Every database created in your account comes with a built-in, read-only schema called INFORMATION SCHEMA. The following objects are included in the schema:
Views for all of the database’s objects, as well as views for account-level objects (i.e. non-database objects such as roles, warehouses, and databases)
Table functions for your account’s historical and usage data.
SQL Scripts
All the SQLs used in above video are available in this article.
Sequences & File Formats
-- create sequence
create or replace sequence seq_01 start = 1 increment = 1 comment='This is a trial sequence';
create or replace sequence seq_02 start = 1 increment = 2 comment='This is a trial sequence';
create or replace sequence seq_03 start = 0 increment = -2 comment='This is a trial sequence with negative increment';
-- file formats
create or replace file format my_parquet_ff type = 'parquet';
create or replace file format my_csv_ff type = 'csv';
create or replace file format my_json_ff type = 'json';
create or replace file format my_avro_ff type = 'avro';
Stages
-- stages
create or replace stage stg02_parquet file_format = my_parquet_ff;
create or replace stage stg02_csv file_format = my_csv_ff;
create or replace stage stg02_json file_format = my_json_ff;
create or replace stage stg02_avro file_format = my_avro_ff;
-- external stage
create stage s3_ext_stage
url = 's3://demo-s3-bucket/'
comment = 'this customer parquet data';
Transient Table
create or replace transient table landing_item (
item_id varchar,
item_desc varchar,
start_date varchar,
end_date varchar,
price varchar,
item_class varchar,
item_CATEGORY varchar
) comment ='this is item table with in landing schema';
create or replace transient table landing_customer (
customer_id varchar,
salutation varchar,
first_name varchar,
last_name varchar,
birth_day varchar,
birth_month varchar,
birth_year varchar,
birth_country varchar,
email_address varchar
) comment ='this is customer table with in landing schema';
create or replace transient table landing_sales_order (
order_date varchar,
order_time varchar,
item_id varchar,
item_desc varchar,
customer_id varchar,
salutation varchar,
first_name varchar,
last_name varchar,
store_id varchar,
store_name varchar,
order_quantity varchar,
sale_price varchar,
disount_amt varchar,
coupon_amt varchar,
net_paid varchar,
net_paid_tax varchar,
net_profit varchar
) comment ='this is order table with in landing schema';
SnowPipe
-- create pips
create or replace pipe order_pipe
auto_ingest = true
as
copy into landing_sales_order from @s3_orders
file_format = (type=csv COMPRESSION=none)

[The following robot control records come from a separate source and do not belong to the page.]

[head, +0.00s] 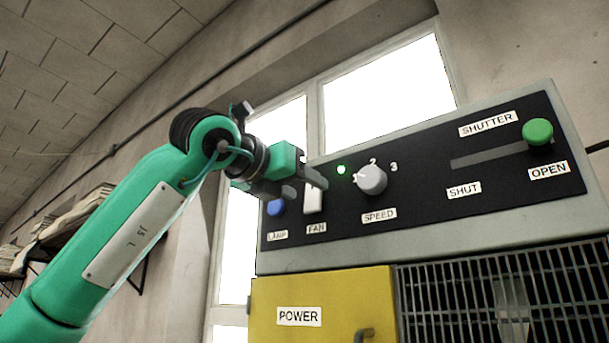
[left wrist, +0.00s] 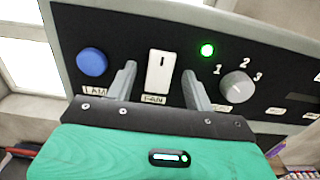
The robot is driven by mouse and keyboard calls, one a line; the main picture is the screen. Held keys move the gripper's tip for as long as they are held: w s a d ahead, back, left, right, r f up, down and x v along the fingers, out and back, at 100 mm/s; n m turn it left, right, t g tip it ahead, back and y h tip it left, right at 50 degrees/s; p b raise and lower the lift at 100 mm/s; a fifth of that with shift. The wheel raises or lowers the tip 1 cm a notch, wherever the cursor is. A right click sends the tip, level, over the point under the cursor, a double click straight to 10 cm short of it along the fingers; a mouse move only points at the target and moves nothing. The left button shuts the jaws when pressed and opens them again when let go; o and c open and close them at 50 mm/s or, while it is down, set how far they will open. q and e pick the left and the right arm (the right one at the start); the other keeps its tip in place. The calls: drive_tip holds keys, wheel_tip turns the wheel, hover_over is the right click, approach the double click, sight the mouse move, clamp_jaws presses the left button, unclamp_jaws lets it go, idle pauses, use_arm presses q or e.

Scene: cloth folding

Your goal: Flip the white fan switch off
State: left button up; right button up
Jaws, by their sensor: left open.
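The white fan switch (head: 313,201) is on the black control panel above the FAN label, partly hidden by my left gripper in the head view. It also shows in the left wrist view (left wrist: 159,72), as an upright white rocker with a short dark mark near its top. My left gripper (head: 304,184) is open in front of the panel. In the left wrist view its fingers stand apart on either side of the switch, the left one between the switch and the lamp button. Whether they touch the panel I cannot tell. My right gripper is in neither view.
A blue lamp button (head: 276,207) is left of the switch. A lit green light (head: 341,169) and a grey speed knob (head: 372,180) are to its right. Further right is the green shutter slider (head: 537,131). A yellow POWER door (head: 345,295) and a metal grille (head: 470,300) are below.

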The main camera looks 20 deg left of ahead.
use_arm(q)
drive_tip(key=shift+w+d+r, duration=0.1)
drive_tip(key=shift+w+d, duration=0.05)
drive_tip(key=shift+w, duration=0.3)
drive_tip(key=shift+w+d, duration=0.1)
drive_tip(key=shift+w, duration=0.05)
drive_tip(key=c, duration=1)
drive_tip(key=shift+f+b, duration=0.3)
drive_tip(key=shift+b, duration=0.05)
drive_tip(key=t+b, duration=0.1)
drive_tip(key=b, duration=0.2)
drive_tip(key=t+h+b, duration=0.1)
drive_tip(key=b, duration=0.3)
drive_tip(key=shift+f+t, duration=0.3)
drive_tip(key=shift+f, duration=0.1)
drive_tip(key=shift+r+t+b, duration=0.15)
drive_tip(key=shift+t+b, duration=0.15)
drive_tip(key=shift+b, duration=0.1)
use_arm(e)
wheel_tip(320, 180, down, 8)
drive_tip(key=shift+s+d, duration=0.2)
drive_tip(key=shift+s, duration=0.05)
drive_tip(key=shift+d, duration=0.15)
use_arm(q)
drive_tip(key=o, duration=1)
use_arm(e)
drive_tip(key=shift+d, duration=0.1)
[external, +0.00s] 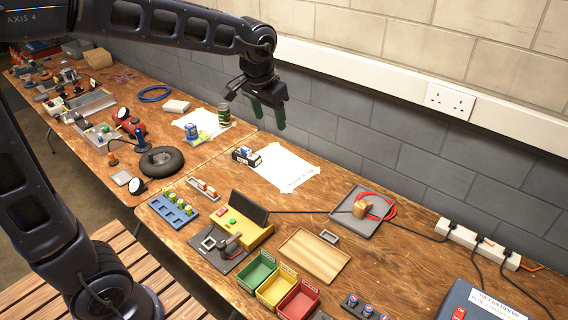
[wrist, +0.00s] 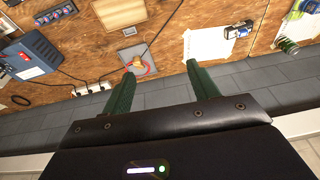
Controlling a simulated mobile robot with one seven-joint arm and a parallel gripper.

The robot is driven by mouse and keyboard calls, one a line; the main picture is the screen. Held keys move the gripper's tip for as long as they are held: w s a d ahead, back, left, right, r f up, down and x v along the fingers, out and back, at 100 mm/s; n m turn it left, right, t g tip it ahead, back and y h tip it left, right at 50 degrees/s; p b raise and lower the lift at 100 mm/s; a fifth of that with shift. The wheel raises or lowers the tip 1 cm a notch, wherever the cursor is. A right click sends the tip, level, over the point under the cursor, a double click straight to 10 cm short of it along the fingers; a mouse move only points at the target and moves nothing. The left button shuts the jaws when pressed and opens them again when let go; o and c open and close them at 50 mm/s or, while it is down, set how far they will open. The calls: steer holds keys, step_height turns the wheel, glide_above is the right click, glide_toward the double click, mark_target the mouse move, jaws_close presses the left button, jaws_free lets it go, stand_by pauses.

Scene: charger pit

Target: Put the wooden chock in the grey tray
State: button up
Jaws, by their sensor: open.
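The wooden chock (external: 361,208) is a small light-brown block. It appears to rest on the grey tray (external: 363,229), beside a red cable loop. The tray is flat and square, right of the middle of the near table, close to the wall. In the wrist view the chock (wrist: 137,62) and tray (wrist: 128,52) show near the top, just beyond the left fingertip. My gripper (external: 268,115) has green fingers, is open and empty, and hangs high over the back of the table, well left of the tray. Its spread fingers also show in the wrist view (wrist: 160,70).
A wooden tray (external: 313,257) and green, yellow and red bins (external: 256,271) stand in front of the grey tray. A yellow device with a dark screen (external: 241,226) is to the left. A black cable crosses the tray area to a power strip (external: 478,243). The wall runs close behind.

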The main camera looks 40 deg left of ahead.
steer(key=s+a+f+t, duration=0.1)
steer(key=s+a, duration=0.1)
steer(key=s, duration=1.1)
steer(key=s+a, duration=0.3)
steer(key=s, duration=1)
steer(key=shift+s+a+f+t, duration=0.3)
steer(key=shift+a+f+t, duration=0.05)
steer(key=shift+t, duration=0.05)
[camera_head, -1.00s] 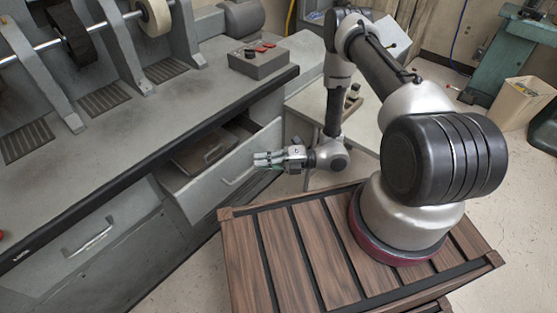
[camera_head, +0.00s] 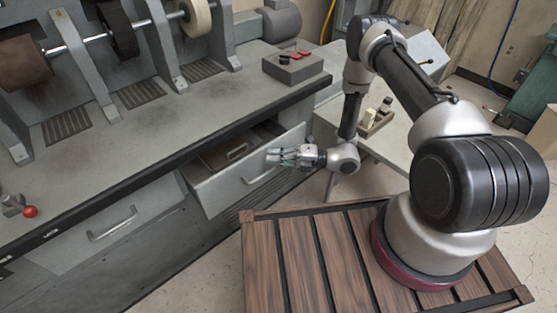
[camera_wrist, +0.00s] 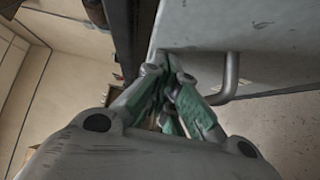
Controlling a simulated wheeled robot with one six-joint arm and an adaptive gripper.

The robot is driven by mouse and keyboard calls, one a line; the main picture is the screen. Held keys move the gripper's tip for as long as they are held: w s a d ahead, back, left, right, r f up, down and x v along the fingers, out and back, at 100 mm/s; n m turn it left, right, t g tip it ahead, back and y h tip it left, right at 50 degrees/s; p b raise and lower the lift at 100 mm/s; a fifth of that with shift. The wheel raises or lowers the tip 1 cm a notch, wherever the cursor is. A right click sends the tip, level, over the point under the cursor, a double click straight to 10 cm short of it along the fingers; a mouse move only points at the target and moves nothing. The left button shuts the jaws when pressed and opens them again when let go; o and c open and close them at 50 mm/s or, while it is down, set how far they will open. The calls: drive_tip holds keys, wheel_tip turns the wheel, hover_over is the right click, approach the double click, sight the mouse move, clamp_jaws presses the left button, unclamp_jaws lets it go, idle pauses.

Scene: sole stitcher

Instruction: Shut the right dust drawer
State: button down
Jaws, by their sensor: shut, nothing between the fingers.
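The right dust drawer (camera_head: 232,187) is pulled out from under the grey bench in the head view, with a brown tray-like insert (camera_head: 224,154) inside. Its grey front carries a bar handle (camera_head: 262,170). My gripper (camera_head: 272,156) is shut and empty, its fingertips at the drawer front near the handle. In the wrist view the shut green-padded fingers (camera_wrist: 172,75) point at the grey drawer front (camera_wrist: 200,28), just left of its handle (camera_wrist: 230,80). I cannot tell whether the tips touch the front.
The left drawer (camera_head: 110,225) sits flush under the bench (camera_head: 130,150). A side table (camera_head: 395,140) with a small wooden holder is behind my arm. Floor shows between bench and slatted base.

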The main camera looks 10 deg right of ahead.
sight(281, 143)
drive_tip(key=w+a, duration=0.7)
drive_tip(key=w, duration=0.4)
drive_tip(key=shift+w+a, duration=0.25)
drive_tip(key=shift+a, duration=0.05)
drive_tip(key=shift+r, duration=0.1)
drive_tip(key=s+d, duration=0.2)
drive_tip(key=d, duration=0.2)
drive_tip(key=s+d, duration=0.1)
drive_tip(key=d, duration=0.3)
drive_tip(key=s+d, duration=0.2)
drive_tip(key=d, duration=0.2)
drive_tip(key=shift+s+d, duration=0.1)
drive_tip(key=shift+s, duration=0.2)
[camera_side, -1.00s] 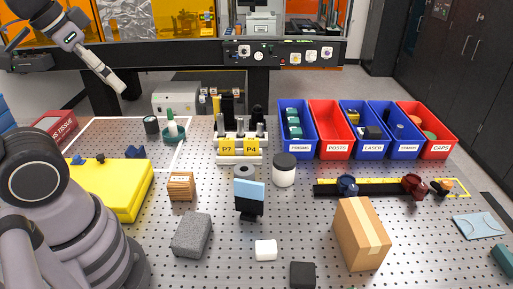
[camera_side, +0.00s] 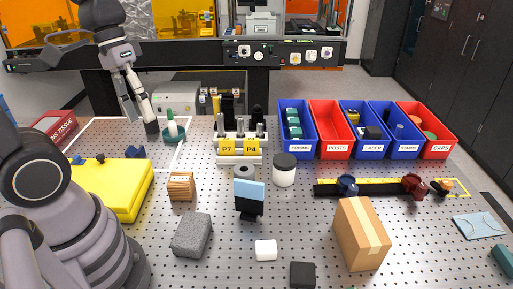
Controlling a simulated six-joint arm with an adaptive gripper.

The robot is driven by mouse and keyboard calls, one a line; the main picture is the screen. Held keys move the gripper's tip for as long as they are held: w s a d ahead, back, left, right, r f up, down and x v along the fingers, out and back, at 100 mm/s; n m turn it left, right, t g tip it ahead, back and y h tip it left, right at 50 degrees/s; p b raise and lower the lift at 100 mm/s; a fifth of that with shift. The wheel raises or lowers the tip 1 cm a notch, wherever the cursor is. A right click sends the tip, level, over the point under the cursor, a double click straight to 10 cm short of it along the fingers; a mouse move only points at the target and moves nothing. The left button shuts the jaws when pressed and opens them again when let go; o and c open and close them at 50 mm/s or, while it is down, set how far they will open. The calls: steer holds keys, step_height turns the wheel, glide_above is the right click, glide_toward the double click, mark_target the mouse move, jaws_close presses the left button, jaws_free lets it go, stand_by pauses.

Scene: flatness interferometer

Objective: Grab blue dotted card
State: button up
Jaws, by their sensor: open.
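A light blue card (camera_side: 478,226) with faint markings lies flat near the right edge of the perforated table; dots on it are too small to make out. Another plain light blue piece (camera_side: 250,191) stands upright in a black holder (camera_side: 249,211) near the middle. My gripper (camera_side: 139,116) is open and points down at the back left, close to a small black cylinder (camera_side: 152,127). It is far from both blue pieces, and nothing shows between its fingers.
A rail (camera_side: 385,188) with mounts lies behind. Blue and red bins (camera_side: 330,145) line the back right. A grey block (camera_side: 191,235) stands front left.

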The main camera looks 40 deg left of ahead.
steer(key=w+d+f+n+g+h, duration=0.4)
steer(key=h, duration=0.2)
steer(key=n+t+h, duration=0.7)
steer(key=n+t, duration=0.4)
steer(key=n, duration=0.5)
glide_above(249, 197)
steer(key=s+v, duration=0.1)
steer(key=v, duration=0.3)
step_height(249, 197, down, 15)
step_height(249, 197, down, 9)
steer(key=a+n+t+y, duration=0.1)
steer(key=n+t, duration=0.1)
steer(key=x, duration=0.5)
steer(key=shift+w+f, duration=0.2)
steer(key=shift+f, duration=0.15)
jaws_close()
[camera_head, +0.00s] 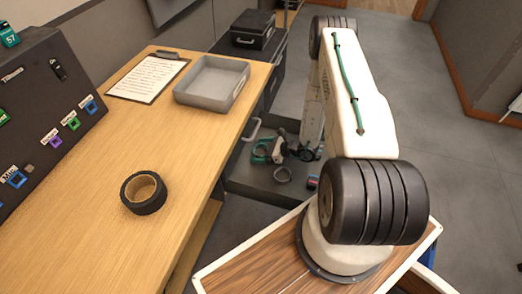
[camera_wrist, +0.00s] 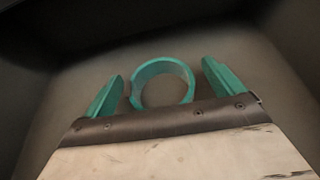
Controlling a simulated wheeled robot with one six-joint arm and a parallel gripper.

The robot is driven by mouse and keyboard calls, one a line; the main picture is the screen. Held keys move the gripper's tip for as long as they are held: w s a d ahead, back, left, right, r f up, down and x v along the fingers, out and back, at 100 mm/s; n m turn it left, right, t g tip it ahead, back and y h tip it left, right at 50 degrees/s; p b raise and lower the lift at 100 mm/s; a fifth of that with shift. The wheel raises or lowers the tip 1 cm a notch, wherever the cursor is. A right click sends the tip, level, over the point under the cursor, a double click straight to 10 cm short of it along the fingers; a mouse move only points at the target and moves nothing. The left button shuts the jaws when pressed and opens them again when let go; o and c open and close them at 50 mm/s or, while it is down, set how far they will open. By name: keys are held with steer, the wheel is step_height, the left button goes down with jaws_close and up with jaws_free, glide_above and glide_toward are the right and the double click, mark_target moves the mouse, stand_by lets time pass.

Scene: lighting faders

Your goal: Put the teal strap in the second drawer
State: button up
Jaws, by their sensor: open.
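The teal strap (camera_wrist: 162,82) is a ring lying on the grey floor of an open drawer. In the wrist view my gripper (camera_wrist: 162,88) is open, with one teal finger on each side of the strap and gaps between. In the head view my gripper (camera_head: 285,147) is low inside the open drawer (camera_head: 240,183), beside the desk. Teal parts show there, and strap and fingers are hard to tell apart. Which drawer of the stack this is, I cannot tell.
A dark ring (camera_head: 283,175) and a small dark item (camera_head: 312,183) lie in the drawer's near part. On the desk are a black tape roll (camera_head: 144,192), a grey tray (camera_head: 212,83), a clipboard (camera_head: 148,78) and a black panel (camera_head: 45,110). A black box (camera_head: 252,28) stands behind.

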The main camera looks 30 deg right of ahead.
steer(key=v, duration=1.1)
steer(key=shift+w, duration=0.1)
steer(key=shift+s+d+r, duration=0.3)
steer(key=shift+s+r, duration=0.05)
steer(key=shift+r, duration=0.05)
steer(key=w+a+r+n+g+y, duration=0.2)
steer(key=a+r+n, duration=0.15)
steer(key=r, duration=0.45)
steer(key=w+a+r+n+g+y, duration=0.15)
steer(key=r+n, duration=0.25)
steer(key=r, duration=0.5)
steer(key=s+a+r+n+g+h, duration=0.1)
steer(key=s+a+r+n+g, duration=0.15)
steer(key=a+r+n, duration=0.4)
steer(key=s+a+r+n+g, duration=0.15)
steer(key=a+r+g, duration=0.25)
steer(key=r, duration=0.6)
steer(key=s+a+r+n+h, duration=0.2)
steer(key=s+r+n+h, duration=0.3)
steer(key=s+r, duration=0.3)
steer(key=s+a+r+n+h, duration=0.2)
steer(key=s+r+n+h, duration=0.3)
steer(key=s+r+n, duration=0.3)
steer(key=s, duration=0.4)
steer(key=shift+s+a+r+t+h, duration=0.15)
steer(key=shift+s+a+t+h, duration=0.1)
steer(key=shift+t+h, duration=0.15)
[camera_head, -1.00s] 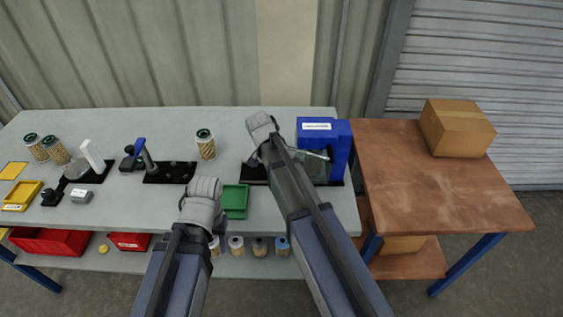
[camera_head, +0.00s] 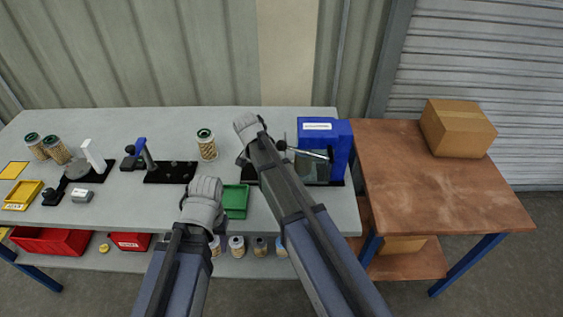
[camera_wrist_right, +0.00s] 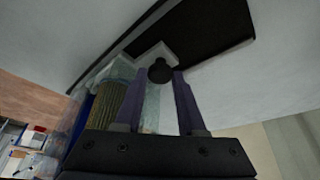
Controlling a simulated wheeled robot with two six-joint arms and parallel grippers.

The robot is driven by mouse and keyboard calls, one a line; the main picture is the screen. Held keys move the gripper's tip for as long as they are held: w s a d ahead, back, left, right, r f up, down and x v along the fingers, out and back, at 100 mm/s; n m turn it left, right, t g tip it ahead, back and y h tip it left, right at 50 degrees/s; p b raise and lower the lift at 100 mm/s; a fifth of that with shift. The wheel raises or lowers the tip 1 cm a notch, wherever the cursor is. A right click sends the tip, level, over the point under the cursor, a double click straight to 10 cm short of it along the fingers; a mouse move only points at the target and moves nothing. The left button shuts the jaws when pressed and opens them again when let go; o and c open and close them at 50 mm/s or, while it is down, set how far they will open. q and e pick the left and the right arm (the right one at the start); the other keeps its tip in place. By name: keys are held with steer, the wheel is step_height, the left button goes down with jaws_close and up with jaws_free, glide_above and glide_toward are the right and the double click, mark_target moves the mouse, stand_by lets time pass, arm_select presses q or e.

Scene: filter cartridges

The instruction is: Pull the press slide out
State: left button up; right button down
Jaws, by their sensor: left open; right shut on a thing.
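The blue press (camera_head: 325,131) stands at the right end of the grey bench, on a black base plate that also shows in the right wrist view (camera_wrist_right: 205,30). My right gripper (camera_head: 247,126) is at the press's left side. In the wrist view its fingers (camera_wrist_right: 157,85) are shut on the black knob (camera_wrist_right: 160,70) of the pale press slide (camera_wrist_right: 150,54). A tan pleated cartridge (camera_wrist_right: 108,103) shows beside the fingers. My right arm hides much of the slide in the head view. My left gripper (camera_head: 203,198) is open and empty above the bench's front edge.
A green tray (camera_head: 235,201) lies between my arms. A lever with a black ball (camera_head: 281,146) sticks out of the press. A cartridge (camera_head: 206,144) and a black fixture (camera_head: 168,172) stand to the left. A wooden table (camera_head: 440,190) with a cardboard box (camera_head: 456,127) is at right.

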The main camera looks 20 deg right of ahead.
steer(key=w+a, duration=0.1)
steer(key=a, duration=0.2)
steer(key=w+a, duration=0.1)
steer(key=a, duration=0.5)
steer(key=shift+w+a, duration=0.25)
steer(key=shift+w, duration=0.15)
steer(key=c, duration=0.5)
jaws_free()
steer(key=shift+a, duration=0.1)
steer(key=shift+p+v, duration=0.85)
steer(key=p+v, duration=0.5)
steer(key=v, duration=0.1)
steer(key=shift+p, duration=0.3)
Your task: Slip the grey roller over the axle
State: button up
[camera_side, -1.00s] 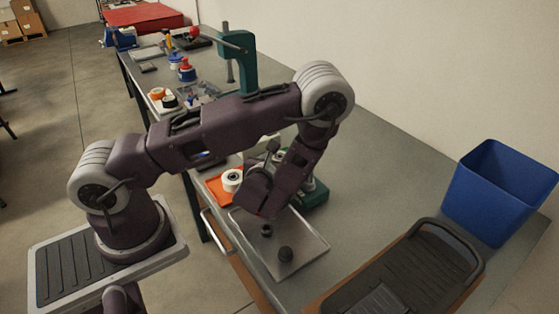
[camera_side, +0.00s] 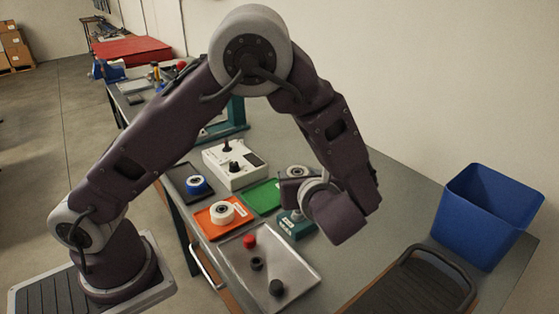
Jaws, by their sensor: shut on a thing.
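A grey roller (camera_side: 297,171) with a dark centre appears to be in my gripper (camera_side: 296,180), which is shut on it. The fingers are small and partly hidden by the wrist. A green base (camera_side: 297,226) stands on the table just below the roller in the picture. A small upright part rises from its top, perhaps the axle. The roller looks apart from this base, but I cannot tell how high above it.
A white roller lies on an orange mat (camera_side: 207,229), a blue roller (camera_side: 196,184) on a dark mat. A green mat (camera_side: 263,196) looks empty. A white control box (camera_side: 235,166) stands behind. A metal tray (camera_side: 300,262) holds red and black knobs. A blue bin (camera_side: 487,220) stands right.

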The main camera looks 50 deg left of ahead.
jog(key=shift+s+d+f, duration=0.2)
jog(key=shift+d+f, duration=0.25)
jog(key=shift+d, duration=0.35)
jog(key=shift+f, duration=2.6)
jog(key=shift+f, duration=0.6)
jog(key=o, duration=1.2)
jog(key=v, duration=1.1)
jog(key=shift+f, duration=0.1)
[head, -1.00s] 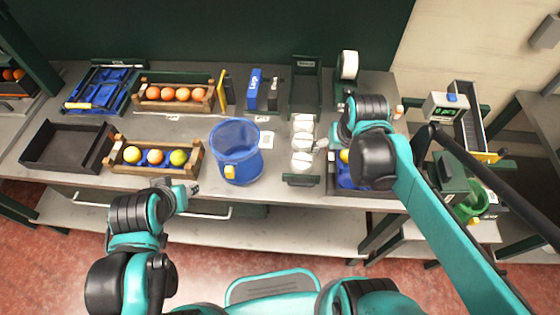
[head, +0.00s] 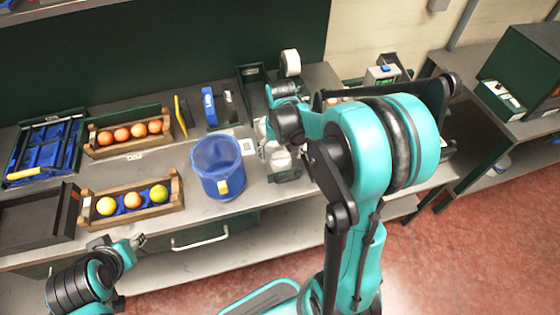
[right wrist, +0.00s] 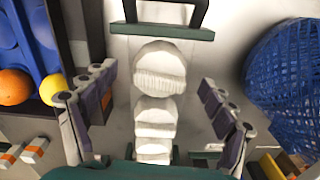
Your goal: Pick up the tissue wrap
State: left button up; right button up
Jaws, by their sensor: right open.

pattern='.*order.*[.]csv';
create or replace pipe item_pipe
auto_ingest = true
as
copy into landing_item from @s3_items
file_format = (type=csv COMPRESSION=none)
pattern='.*item.*[.]csv'
;
create or replace pipe customer_pipe
auto_ingest = true
as
copy into landing_customer from @s3_customers
file_format = (type=csv COMPRESSION=none)
pattern='.*customer.*[.]csv'
ON_ERROR = 'CONTINUE';
External Table SQL
create or replace external TABLE customer_csv_et (
CUST_KEY varchar AS (value:c1::varchar),
NAME varchar AS (value:c2::varchar),
ADDRESS varchar AS (value:c3::varchar),
NATION_KEY varchar AS (value:c4::varchar),
PHONE varchar AS (value:c5::varchar),
ACCOUNT_BALANCE varchar AS (value:c6::varchar),
MARKET_SEGMENT varchar AS (value:c7::varchar),
COMMENT varchar AS (value:c8::varchar)
)
with location=@s3_customers_ext
auto_refresh = false
file_format = (format_name = csv_ff)
;
Conlusion
For searches that only extract a limited subset of objects from the dictionary, the Information Schema views are best. Filtering on schema and object names can help you improve the efficiency of your queries whenever possible.